Palestine 18 : « Nous n’avons pas le droit d’abandonner »
Créée à Vierzon par un habitant d’origine palestinienne, Palestine 18 est une antenne locale de l’association France Palestine Solidarité (1). Elle comprend une trentaine de membres. « La grande majorité sont Français, disons de « souche », explique Bassam Nasser, président depuis une dizaine d’années. Nous œuvrons pour la Palestine mais ne sommes pas tous palestiniens. Je suis le seul arabophone. » Il est né au Liban, tout près de la frontière avec Israël et la Palestine.
Le slogan de l’association ? « Agir pour une paix juste et durable ». « Mais la paix, c’est différent d’un simple cessez-le-feu, souligne Bassam. Il faut que les conditions soient réunies pour vivre en paix et ce sont aux parties touchées par le conflit de dire si c’est le cas. Pas à nous. » Cette question de l’autodétermination des peuples est fondamentale dans le conflit israélo-palestinien. Bien des frontières ont été tracées sans les accords des principaux/les concerné·e·s, créant ainsi des tensions qui éclatent en guerre.

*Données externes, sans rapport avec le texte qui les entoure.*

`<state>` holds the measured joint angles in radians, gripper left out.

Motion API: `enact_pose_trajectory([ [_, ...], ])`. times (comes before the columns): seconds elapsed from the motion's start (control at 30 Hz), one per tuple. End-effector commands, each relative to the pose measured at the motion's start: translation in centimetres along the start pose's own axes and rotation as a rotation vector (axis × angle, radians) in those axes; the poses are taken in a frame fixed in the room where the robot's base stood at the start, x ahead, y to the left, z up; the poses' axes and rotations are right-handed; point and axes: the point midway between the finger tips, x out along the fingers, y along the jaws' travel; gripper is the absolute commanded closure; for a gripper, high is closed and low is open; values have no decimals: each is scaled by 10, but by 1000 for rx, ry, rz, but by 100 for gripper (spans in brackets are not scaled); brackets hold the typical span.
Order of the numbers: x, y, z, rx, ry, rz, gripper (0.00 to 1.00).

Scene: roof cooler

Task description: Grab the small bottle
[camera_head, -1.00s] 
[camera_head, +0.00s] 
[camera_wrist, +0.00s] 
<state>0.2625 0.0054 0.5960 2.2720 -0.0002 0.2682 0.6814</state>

« Lors de la dernière assemblée générale, nous avons décidé de changer de logo, raconte Bassam. Avant, il s’agissait de la carte de la Palestine historique avec deux Etats. Désormais, c’est une colombe symbole de la paix aux couleurs de la Palestine. Parce que ce n’est pas à nous de décider quelle forme doit prendre cette partie du monde. »
Sensibiliser ici, aider là-bas
Palestine 18 agit à deux niveaux : localement, à Vierzon et dans le Cher, elle sensibilise la population à l’Histoire de la Palestine, à sa culture, à ce qui s’y passe… Elle organise ainsi régulièrement des soirées culturelles. Le dimanche 17 décembre dernier, elle a participé à la Journée pour la Palestine initiée à Bourges par des collectifs d’habitant·e·s et des associations. Bassem Nasser y a témoigné devant une salle comble, en replaçant les événements actuels dans un contexte historique et géopolitique plus large.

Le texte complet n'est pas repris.